[Robot tool calls]
________________________

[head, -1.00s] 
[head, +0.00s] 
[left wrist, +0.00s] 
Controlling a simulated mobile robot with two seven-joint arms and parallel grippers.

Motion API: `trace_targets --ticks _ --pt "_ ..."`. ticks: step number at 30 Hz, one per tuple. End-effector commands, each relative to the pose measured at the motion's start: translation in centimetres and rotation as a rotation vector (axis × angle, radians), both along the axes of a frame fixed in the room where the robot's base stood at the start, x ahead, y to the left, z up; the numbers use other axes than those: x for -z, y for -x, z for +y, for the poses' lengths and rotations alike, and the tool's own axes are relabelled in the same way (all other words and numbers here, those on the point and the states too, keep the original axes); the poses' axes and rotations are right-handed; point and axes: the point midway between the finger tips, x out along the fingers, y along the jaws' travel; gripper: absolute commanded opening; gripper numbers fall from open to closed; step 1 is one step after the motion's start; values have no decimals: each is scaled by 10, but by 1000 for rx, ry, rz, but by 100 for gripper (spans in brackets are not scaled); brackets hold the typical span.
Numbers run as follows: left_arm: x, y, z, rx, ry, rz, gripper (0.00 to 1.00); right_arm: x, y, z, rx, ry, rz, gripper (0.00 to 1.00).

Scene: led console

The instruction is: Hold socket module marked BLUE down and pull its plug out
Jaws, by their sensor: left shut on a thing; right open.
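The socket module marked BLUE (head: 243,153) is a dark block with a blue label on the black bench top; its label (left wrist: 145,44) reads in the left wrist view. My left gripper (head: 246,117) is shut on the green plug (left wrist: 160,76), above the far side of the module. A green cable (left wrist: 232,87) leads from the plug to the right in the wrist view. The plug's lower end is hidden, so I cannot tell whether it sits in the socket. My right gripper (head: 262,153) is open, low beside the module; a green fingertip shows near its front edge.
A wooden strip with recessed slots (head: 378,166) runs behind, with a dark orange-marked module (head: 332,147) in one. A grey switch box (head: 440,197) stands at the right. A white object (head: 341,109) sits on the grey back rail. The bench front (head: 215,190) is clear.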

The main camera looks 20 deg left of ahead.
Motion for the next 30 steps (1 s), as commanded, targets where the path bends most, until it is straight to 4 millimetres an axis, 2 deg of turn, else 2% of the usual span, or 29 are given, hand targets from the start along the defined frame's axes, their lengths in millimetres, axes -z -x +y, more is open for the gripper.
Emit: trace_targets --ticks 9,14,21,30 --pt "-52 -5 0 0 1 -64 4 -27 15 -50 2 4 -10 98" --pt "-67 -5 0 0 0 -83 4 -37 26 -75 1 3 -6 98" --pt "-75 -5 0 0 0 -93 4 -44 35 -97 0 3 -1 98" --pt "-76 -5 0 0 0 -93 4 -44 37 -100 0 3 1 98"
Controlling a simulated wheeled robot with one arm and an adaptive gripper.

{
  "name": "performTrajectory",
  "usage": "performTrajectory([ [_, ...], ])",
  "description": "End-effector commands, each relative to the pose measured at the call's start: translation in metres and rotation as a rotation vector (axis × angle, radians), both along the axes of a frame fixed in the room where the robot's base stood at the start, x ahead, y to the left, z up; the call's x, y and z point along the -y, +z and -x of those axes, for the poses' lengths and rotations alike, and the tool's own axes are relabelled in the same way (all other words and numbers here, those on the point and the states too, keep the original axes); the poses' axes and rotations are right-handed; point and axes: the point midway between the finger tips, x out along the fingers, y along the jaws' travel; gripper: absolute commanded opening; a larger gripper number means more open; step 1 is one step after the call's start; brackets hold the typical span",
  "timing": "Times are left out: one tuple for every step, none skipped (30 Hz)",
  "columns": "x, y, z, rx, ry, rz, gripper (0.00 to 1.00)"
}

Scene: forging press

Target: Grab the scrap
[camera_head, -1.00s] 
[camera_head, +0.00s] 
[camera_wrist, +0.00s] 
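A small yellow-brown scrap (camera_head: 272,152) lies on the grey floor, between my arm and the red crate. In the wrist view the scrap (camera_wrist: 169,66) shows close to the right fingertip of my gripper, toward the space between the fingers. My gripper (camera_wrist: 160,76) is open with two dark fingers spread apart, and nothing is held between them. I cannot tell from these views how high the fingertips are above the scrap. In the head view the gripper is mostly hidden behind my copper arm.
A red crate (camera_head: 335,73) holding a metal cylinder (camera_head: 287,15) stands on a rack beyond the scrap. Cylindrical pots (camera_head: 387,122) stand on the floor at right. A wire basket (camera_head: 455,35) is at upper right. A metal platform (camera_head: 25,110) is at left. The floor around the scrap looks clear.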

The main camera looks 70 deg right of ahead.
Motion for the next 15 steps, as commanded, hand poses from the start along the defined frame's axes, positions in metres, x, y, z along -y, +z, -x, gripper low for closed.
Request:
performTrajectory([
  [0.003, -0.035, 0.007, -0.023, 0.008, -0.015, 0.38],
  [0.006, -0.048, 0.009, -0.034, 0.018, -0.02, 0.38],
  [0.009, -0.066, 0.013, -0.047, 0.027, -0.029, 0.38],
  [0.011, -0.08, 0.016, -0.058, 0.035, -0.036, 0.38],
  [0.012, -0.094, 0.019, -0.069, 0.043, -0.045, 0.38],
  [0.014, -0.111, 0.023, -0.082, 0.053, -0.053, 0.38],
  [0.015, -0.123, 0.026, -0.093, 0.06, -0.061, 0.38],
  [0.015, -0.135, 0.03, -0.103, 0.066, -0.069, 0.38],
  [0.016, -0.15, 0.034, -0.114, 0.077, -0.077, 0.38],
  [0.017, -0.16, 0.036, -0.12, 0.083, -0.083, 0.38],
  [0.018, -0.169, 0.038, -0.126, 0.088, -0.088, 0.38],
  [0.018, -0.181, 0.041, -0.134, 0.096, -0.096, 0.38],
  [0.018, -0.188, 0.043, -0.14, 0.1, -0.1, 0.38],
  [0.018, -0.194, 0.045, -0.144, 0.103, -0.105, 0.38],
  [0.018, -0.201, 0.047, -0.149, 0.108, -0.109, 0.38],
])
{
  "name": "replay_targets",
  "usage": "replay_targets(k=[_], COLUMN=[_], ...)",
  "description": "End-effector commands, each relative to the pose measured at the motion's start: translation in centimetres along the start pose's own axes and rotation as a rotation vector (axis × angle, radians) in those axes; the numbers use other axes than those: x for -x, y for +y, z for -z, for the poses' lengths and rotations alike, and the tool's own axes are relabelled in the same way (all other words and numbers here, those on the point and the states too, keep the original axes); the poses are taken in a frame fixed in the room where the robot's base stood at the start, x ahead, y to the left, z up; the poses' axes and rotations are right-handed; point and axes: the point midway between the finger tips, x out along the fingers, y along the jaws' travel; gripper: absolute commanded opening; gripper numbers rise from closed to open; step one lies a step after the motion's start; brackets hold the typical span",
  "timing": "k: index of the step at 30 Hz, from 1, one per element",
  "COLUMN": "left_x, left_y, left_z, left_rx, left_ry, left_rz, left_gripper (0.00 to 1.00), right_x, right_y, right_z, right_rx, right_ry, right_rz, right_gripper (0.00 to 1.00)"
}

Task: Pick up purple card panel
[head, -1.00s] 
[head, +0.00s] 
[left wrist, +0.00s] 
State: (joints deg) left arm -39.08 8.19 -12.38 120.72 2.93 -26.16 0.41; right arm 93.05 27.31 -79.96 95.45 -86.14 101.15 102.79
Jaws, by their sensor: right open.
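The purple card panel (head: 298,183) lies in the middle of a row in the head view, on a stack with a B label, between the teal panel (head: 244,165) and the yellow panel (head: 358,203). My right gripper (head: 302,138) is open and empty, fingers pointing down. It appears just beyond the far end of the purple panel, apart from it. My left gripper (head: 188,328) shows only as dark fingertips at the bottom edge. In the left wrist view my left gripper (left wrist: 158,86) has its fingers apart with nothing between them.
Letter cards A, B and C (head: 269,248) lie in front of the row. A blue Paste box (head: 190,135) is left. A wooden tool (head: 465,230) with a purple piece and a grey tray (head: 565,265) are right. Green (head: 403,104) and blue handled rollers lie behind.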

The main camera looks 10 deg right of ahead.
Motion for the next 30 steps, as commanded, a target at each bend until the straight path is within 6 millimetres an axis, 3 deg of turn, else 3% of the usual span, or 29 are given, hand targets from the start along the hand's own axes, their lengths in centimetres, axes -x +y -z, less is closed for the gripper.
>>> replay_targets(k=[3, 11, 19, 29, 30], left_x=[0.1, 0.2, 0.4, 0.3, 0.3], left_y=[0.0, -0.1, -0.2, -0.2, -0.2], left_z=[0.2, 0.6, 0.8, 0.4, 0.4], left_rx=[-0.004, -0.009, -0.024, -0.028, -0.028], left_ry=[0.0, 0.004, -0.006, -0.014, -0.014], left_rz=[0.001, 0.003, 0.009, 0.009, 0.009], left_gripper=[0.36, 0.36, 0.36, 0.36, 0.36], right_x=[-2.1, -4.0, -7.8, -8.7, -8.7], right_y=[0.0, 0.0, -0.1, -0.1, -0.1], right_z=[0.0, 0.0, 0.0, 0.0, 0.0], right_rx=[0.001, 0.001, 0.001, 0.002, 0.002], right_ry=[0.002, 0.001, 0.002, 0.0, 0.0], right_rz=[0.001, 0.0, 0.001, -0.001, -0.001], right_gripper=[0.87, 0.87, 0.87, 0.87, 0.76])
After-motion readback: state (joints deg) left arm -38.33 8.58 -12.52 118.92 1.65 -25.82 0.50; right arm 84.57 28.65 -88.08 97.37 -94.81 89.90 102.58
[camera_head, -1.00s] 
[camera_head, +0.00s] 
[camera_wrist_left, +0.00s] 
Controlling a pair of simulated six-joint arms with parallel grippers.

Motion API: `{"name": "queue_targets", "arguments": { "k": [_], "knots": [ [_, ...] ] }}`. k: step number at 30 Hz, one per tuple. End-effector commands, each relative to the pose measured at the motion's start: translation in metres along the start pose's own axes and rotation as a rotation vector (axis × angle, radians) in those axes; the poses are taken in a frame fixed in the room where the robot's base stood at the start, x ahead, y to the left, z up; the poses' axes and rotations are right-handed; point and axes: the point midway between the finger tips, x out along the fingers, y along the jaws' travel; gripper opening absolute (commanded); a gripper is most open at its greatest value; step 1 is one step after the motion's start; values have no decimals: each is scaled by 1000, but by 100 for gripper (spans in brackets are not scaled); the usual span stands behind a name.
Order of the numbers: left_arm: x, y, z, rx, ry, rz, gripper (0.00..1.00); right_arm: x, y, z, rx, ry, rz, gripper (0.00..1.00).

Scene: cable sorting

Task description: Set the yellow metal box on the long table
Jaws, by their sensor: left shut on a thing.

________________________

:: What you are asked to do ::
Exactly as they appear, retype the lines from the start of the records through the line containing "The instruction is: Hold".

:: Task response ::
[head, -1.00s] 
[head, +0.00s] 
[left wrist, +0.00s] 
Controlling a simulated mobile robot with two seven-joint arms and parallel grippers.

Motion API: `trace_targets --ticks _ --pt "_ ..."`. ticks: step number at 30 Hz, one per tuple. End-effector commands, each relative to the pose measured at the motion's start: translation in centimetres and rotation as a rotation vector (axis × angle, radians), both along the axes of a frame fixed in the room where the robot's base stood at the start, x ahead, y to the left, z up; the numbers use other axes than those: x for -z, y for -x, z for +y, for the poses' lengths and rotations alike, and the tool's own axes are relabelled in the same way (all other words and numbers here, those on the point and the states too, keep the original axes); the poses' axes and rotations are right-handed; point and axes: the point midway between the finger tips, x out along the fingers, y along the jaws' travel; gripper: absolute commanded opening; gripper numbers fall from open to closed; step 1 is one step after the motion's start; values have no decimals: each is scaled by 10, but by 1000 for rx, ry, rz, but by 100 for gripper (spans in brackets are not scaled); brackets hold the typical span.
Numbers run as follows: left_arm: x, y, z, rx, ry, rz, gripper (0.00 to 1.00); right_arm: x, y, z, rx, ry, rz, gripper (0.00 to 1.00).

Scene: led console

The instruction is: Hold socket module marked BLUE down and pull its plug out

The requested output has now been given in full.